-- START Data block --

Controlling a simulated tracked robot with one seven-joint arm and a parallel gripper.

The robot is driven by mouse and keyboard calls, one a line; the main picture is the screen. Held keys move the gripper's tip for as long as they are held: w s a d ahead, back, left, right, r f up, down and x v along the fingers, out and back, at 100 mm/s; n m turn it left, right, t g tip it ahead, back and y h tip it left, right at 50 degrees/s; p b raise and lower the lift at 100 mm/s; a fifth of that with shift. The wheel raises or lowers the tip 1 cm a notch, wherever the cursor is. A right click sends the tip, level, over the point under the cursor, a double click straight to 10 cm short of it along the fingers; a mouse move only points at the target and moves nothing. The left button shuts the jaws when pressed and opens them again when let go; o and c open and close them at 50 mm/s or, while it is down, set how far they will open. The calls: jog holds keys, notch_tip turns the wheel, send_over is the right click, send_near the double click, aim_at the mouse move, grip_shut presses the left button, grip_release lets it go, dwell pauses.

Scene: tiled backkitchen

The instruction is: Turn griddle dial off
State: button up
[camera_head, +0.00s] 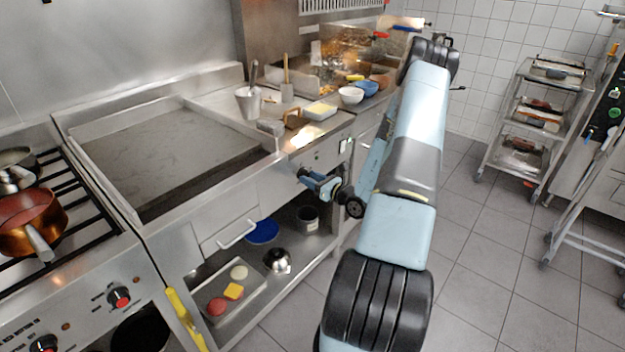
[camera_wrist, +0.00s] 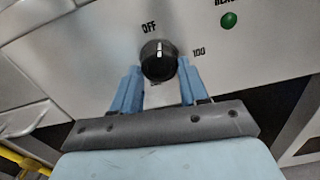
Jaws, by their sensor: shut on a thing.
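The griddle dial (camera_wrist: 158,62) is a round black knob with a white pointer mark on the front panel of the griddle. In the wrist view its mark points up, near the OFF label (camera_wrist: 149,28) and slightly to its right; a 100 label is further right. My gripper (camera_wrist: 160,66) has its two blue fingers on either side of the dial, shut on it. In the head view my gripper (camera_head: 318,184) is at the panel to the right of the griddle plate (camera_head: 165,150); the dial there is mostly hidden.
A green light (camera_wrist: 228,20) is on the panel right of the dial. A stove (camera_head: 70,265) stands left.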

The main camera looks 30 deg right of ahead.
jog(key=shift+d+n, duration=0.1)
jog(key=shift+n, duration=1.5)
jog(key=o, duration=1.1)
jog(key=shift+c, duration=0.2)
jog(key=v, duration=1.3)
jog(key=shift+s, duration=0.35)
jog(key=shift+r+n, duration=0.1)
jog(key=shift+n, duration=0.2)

-- END Data block --

Retype the whole listing, keeping every line identical and omitting all pictures.

Controlling a simulated tracked robot with one seven-joint arm and a parallel gripper.

The robot is driven by mouse and keyboard calls, one a line; the main picture is the screen. Held keys move the gripper's tip for as long as they are held: w s a d ahead, back, left, right, r f up, down and x v along the fingers, out and back, at 100 mm/s; n m turn it left, right, t g tip it ahead, back and y h tip it left, right at 50 degrees/s; p b raise and lower the lift at 100 mm/s; a fifth of that with shift. The wheel raises or lowers the tip 1 cm a notch, wherever the cursor is. A right click sends the tip, level, over the point under the cursor, a double click straight to 10 cm short of it along the fingers; a mouse move only points at the target and moves nothing. The left button shuts the jaws when pressed and opens them again when let go; o and c open and close them at 50 mm/s or, while it is down, set how far they will open. The calls: jog holds keys, notch_tip turns the wheel, send_over is the right click, send_near the double click, aim_at the mouse move, grip_shut presses the left button, grip_release lets it go, dwell pauses.

Scene: tiled backkitchen

The instruction is: Turn griddle dial off
State: button up
[camera_head, +0.00s] 
[camera_wrist, +0.00s] 
Jaws, by their sensor: shut on a thing.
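The griddle dial (camera_wrist: 158,62) is a round black knob with a white pointer mark on the front panel of the griddle. In the wrist view its mark points up, near the OFF label (camera_wrist: 149,28) and slightly to its right; a 100 label is further right. My gripper (camera_wrist: 160,66) has its two blue fingers on either side of the dial, shut on it. In the head view my gripper (camera_head: 318,184) is at the panel to the right of the griddle plate (camera_head: 165,150); the dial there is mostly hidden.
A green light (camera_wrist: 228,20) is on the panel right of the dial. A stove (camera_head: 70,265) stands left.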

The main camera looks 30 deg right of ahead.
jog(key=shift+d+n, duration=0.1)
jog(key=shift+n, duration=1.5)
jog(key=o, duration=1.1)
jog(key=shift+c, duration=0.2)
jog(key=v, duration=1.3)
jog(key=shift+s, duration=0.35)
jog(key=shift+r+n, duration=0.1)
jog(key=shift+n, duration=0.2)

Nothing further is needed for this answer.